Though we’ve supposedly provided our final word regarding ESPN’s policy regarding the reporting of civil lawsuits not accompanied by criminal charges, we’re still monitoring the reaction to the situation.
John Gonzalez of the Philadelphia Inquirer takes a great look at the situation, including a quote from ESPN vice president and director of news Vince Doria, who confirms that there is no black-and-white rule in these matters, despite an initial (and horribly inept) effort by ESPN to sell the notion that the network was merely adhering to a clear, non-discretionary internal policy.
Doria also told the Wall Street Journal that, in the end, he made the decision to duck the story.
“Those are the things that I think are damaging to reputations, and I think you need to know more about them before you report them,” Doria said. “As it stands right now, today, we don’t think it meets our standard of reporting.”

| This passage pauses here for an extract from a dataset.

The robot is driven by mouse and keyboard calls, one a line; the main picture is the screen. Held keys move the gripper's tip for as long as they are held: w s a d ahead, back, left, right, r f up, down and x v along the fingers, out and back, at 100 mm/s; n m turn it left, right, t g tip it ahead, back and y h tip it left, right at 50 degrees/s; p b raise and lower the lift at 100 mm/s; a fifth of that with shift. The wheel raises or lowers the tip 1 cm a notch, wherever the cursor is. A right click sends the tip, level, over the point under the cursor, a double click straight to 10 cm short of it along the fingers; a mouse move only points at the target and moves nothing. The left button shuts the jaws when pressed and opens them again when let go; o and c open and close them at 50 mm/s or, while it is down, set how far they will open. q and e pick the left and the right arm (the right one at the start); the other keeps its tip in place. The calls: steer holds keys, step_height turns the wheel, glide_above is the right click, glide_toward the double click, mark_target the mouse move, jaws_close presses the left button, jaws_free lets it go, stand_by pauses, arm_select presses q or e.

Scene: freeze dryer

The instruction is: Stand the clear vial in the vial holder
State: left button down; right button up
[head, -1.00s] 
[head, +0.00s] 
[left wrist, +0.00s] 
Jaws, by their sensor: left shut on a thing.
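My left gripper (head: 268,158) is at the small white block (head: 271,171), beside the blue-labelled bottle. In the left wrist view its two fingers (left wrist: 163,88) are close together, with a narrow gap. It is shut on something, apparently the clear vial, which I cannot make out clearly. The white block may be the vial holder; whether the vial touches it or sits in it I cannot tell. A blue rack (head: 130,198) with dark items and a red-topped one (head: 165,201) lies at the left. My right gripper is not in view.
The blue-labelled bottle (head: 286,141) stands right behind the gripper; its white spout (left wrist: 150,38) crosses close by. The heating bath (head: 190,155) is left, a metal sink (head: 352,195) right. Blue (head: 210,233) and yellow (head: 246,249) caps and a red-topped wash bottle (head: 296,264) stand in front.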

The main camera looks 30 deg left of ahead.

But did ESPN feel the same way when Mike Fish recently reported the dismissal of a civil lawsuit alleging that Roberto Alomar gave his girlfriend AIDS? Speaking of Fish, did ESPN consider whether it was “damaging . . . reputations” when Bristol went bonkos for the unsubstantiated (and ultimately retracted) allegation that the Patriots had cheated the Rams out of a Super Bowl win?
Here’s the reality. Though his motivations are subject to debate and likely will never be known, Doria got it wrong this time.
And plenty of ESPN employees know it.
“People were going insane,” an ESPN source told Gonzalez. “FOX News was doing the story. The AP had it. And they wouldn’t even let us mention it. You can’t ignore the story. It needs to be on SportsCenter. It makes us look bad. It’s not a topic for discussion, but you have to acknowledge that it’s being reported, that the story exists.”
An ESPN source summed it up more succinctly for us: “This is embarrassing.”
As another person with connections to Bristol explained it, once Commissioner Roger Goodell acknowledged that the league “will look into” the allegations, it became a story that ESPN had no choice to acknowledge.
But they didn’t, and to our knowledge they still haven’t.
Regardless of whether they ever do, has it ever been any more clear that we need a viable, national competitor for the self-described “Worldwide Leader”?